EXERCISE GOAL:
Among the lines below, count those with "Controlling". Give only the number.

RECORDS PROVIDED:
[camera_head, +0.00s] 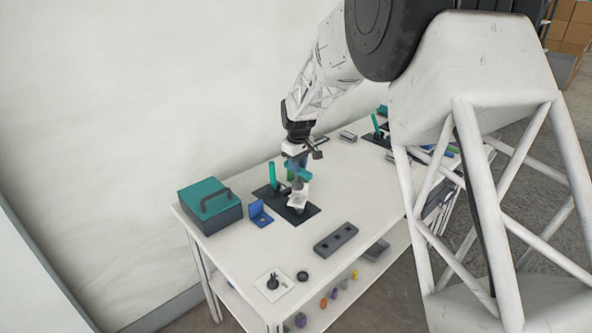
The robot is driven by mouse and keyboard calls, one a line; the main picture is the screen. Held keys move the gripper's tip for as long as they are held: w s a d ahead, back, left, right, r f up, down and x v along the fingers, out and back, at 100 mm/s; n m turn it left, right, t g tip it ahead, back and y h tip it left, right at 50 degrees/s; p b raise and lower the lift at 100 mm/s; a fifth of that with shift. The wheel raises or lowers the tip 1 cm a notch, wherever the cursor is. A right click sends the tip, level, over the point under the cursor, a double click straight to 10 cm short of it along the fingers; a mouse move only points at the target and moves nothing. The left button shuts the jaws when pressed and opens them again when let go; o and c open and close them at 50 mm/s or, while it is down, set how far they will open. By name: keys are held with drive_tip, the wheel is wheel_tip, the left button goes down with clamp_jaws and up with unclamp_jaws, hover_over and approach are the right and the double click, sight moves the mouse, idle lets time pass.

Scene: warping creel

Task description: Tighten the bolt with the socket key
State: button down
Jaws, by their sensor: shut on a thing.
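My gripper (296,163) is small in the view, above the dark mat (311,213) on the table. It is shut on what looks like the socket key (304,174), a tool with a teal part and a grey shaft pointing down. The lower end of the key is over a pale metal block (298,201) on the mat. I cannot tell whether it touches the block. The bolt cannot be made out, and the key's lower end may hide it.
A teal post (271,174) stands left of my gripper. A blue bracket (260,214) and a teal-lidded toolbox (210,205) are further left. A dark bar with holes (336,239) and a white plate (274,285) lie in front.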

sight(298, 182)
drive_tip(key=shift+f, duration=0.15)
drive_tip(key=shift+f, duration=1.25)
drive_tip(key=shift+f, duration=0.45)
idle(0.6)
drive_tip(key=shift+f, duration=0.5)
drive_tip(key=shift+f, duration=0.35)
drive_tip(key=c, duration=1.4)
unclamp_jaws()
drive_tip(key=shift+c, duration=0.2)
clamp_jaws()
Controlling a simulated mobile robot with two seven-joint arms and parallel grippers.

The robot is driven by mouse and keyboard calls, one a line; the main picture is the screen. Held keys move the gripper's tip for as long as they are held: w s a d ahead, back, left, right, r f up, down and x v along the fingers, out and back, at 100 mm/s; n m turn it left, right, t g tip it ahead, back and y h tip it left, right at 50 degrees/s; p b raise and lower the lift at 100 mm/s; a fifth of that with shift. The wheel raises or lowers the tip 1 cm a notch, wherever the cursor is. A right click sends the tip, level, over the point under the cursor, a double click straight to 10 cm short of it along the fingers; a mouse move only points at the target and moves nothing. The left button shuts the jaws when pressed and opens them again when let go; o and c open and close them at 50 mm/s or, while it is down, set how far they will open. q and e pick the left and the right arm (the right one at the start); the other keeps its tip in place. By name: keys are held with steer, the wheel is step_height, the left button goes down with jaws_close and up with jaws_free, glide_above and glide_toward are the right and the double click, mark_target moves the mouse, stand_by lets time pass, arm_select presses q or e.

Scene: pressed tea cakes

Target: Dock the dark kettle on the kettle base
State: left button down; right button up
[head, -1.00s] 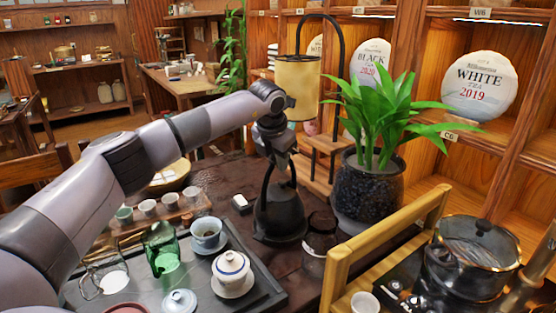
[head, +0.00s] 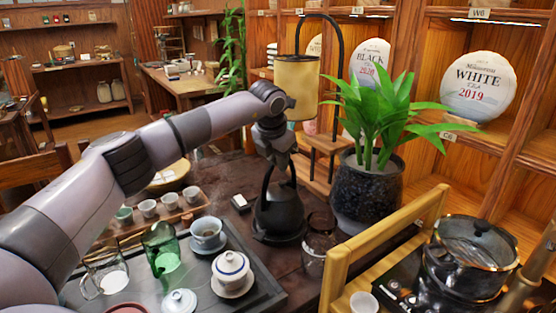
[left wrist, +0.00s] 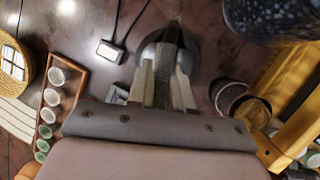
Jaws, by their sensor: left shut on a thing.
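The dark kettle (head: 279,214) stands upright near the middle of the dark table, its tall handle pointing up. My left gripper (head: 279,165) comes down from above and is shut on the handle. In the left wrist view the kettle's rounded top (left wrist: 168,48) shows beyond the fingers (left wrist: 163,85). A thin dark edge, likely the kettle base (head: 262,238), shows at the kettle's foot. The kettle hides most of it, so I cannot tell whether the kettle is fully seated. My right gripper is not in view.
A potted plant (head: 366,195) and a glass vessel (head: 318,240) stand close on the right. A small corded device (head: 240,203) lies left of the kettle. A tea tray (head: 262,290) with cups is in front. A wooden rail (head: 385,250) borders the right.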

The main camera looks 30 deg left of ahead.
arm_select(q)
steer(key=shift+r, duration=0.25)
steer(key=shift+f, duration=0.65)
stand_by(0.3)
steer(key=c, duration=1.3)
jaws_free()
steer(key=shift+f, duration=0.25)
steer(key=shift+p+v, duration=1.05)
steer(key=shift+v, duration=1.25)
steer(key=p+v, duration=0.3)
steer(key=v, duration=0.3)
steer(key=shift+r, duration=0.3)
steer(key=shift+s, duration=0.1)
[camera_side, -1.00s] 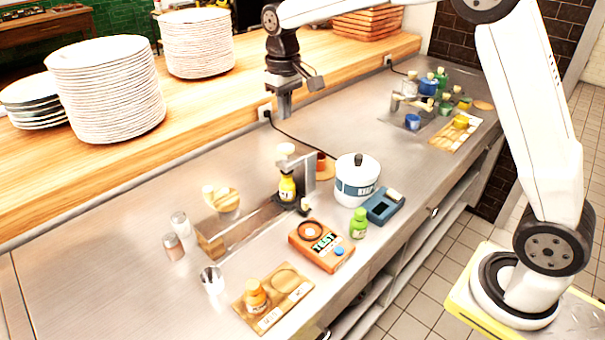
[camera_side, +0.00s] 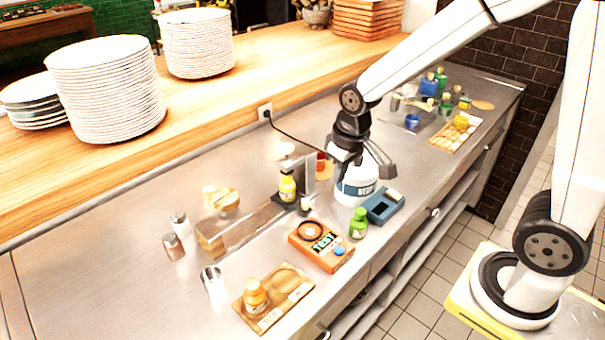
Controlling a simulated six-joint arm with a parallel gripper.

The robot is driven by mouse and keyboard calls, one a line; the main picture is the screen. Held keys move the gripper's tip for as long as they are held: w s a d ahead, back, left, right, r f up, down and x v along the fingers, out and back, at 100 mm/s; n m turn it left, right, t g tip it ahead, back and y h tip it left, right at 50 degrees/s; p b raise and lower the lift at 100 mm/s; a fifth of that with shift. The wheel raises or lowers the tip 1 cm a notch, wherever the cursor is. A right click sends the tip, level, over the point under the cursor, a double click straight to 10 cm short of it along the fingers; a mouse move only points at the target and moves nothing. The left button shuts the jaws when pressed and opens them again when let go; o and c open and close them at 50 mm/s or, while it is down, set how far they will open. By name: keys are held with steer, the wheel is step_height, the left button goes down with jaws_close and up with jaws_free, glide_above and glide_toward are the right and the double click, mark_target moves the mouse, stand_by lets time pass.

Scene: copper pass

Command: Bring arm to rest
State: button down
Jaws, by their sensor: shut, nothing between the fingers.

REPLY TO THE TASK:
2